Say, dear friend, how is it? Be thoroughly in earnest. Be assured there is an urgent demand for out-and-out earnestness in this matter. We cannot hide from you the fact that we are painfully conscious of the sad lack of thorough decision amongst us. We have not, with sufficient emphasis or distinctness, “turned from idols.” Old habits are retained; former lusts and objects rule the heart. The temper, style, spirit, and deportment do not bespeak conversion. We are sadly too like our former selves — too like the openly and confessedly worldly people around us.

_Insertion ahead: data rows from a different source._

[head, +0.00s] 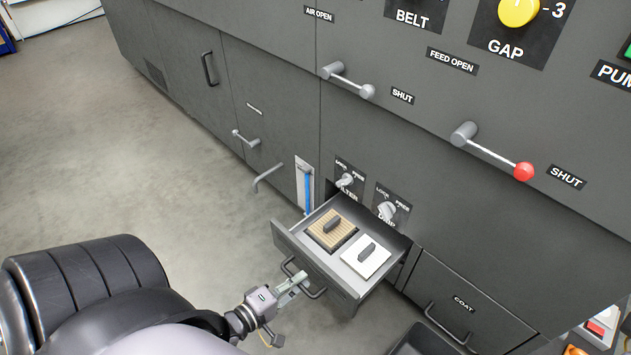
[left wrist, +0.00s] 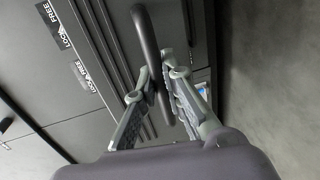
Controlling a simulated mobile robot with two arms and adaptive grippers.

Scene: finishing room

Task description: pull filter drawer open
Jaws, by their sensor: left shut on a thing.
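The filter drawer (head: 316,262) stands pulled out from the dark grey machine, below the filter lock knob (head: 346,180). Inside it lie a brown ribbed filter pad (head: 328,222) and a white pad (head: 356,262), each with a dark grip. My left gripper (head: 291,288) is at the drawer's front, shut on its dark bar handle (head: 318,294). In the left wrist view, the handle (left wrist: 146,40) passes between the fingers of my left gripper (left wrist: 160,82). My right gripper is not in view.
The closed coat drawer (head: 461,304) is to the right. A dark tray (head: 420,342) stands at the bottom edge, near the open drawer. Levers, including a red-knobbed one (head: 495,154), and a bent pipe (head: 266,177) stick out of the machine. Grey floor (head: 120,165) at left is clear.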

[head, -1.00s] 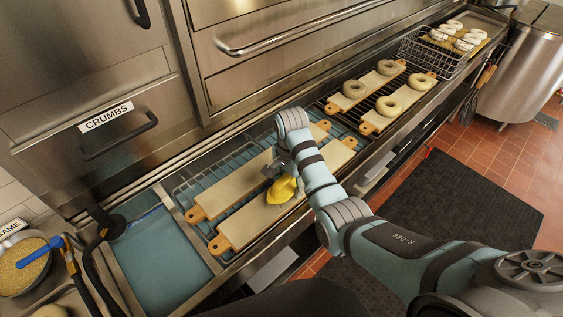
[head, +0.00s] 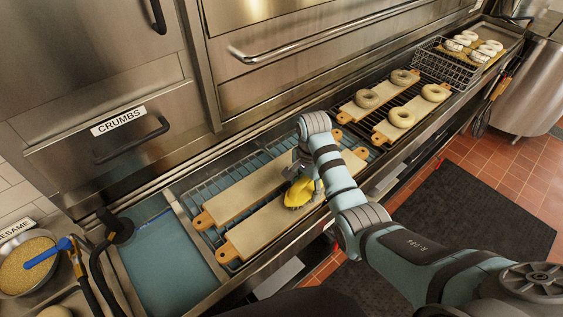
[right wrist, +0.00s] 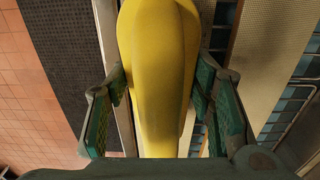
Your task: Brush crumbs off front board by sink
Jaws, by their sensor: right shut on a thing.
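My right gripper (head: 303,174) is shut on a yellow brush (head: 300,190), held over the middle of the front board (head: 262,232). The right wrist view shows the yellow handle (right wrist: 158,70) between the two green fingers. Pale bristles seem to face the board; I cannot tell whether they touch it. The front board is long and tan with an orange handle end, on a wire rack by the sink (head: 160,262). A matching back board (head: 235,195) lies beside it. Crumbs are too small to make out. My left gripper is not in view.
A drawer labelled CRUMBS (head: 118,121) is above the sink. Bagels (head: 402,117) lie on two farther boards, with a wire basket (head: 447,65) beyond. A sesame bowl (head: 25,265) stands at the left. The steel oven front closes off the back.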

All this is really terrible. We fear it is a sad hindrance to the progress of the gospel and the salvation of souls. The testimony falls powerless on the ears of those to whom we speak, because we do not seem as though we ourselves really believe what we are talking about. The apostle could not say to us, as he said to his dear Thessalonian converts, “From you sounded out the word of the Lord.... so that we need not to speak anything.” There is a want of depth, power, and markedness in our conversion. The change is not sufficiently apparent. Even where there is a work, there is a tameness, feebleness, and vagueness about it truly deplorable and discouraging.